Well, although Mrs. Cameron has never met me, it would not have been difficult for her to check her facts. My wife, Patricia Neal, and I and our children have had a good deal written about us over the years, including a full-length biography called
Pat and Roald. We have had some massive misfortunes and some terrific struggles, and we have emerged from these, I think, quite creditably. I deeply resent, therefore, the subtle insinuations that Mrs. Cameron makes about my character. I resent even more the patronizing attitude she adopts toward the teachers of America. She says, “
Charlie . . . is probably the book most read aloud by those teachers who have no idea, apparently, what other books they might read to the children.” She goes on to praise
Gulliver’s Travels,
Robinson Crusoe, and
Little Women.
I would dearly like to see Mrs. Cameron trying to read
Little Women, or
Robinson Crusoe for that matter, to a class of today’s children. The lady is completely out of touch with reality. She would be howled out of the classroom. She also says, “I should like to travel up and down the country going to elementary schools and saying to all the teachers: Find out about the good children’s books.” I myself would like very much to hear what the teachers’ replies would be if the patronizing, all-knowing Mrs. Cameron ever tried to do this. The hundreds of letters I get every year from American teachers tell me that they are on the whole a marvelous lot of people with a wide knowledge of children’s books. It is an enormous conceit for Mrs. Cameron to think that her knowledge is greater than theirs or her taste more perfect.

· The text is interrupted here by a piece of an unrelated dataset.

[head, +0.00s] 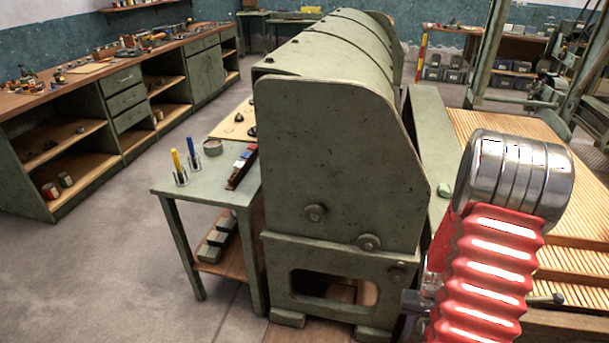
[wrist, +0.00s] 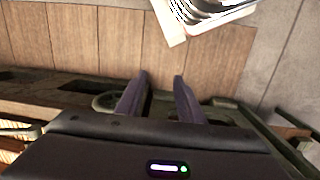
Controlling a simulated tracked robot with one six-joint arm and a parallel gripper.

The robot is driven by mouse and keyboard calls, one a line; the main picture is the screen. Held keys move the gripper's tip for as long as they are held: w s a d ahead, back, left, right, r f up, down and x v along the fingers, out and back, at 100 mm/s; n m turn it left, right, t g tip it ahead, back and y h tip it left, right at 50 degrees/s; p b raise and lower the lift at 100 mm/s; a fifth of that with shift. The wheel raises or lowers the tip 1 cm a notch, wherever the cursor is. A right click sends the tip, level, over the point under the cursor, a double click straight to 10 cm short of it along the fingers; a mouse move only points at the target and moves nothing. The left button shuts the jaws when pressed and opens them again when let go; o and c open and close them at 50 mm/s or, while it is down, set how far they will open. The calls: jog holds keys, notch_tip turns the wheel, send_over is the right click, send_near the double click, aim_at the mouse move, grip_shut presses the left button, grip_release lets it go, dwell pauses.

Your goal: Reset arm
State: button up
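My gripper (wrist: 161,78) shows in the wrist view as two dark purple fingers with a clear gap between their tips. It is open and nothing is between the fingers. Brown plank flooring (wrist: 115,42) lies beyond the fingertips. In the head view, my arm's red ribbed sleeve and metal cap stand at the right, and the gripper itself does not show there.
A large green machine (head: 335,160) fills the middle. A small green table (head: 200,185) with pens and a tin stands left of it. A slatted wooden bed (head: 580,150) is behind my arm. A long workbench (head: 110,68) runs along the left. The grey floor (head: 100,270) is clear.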

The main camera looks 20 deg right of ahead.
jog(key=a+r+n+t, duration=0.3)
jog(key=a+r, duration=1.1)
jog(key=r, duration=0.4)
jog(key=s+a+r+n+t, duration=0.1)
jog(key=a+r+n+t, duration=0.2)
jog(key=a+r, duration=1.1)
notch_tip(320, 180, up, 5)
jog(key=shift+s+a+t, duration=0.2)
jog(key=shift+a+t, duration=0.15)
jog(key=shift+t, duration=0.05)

Mrs. Cameron finally asks herself whether children are harmed by reading
Charlie and The Chocolate Factory. She isn’t quite sure, but she is clearly inclined to think that they are. Now this, to me, is the ultimate effrontery. The book is dedicated to my son Theo, now twelve years old. Theo was hit by a taxi in New York when a small child and was terribly injured. We fought a long battle to get him where he is today, and we all adore him. So the thought that I would write a book for him that might actually do him harm is too ghastly to contemplate. It is an insensitive and a monstrous implication. Moreover, I believe that I am a better judge than Mrs. Cameron of what stories are good or bad for children. We have had five children. And for the last fifteen years, almost without a break, I have told a bedtime story to them as they grew old enough to listen. That is 365 made-up stories a year, some 5,000 stories altogether. Our children are marvelous and gay and happy, and I like to think that all my storytelling has contributed a little bit to their happiness. The story they like best of all is
Charlie and The Chocolate Factory, and Mrs. Cameron will stop them reading it only over my dead body.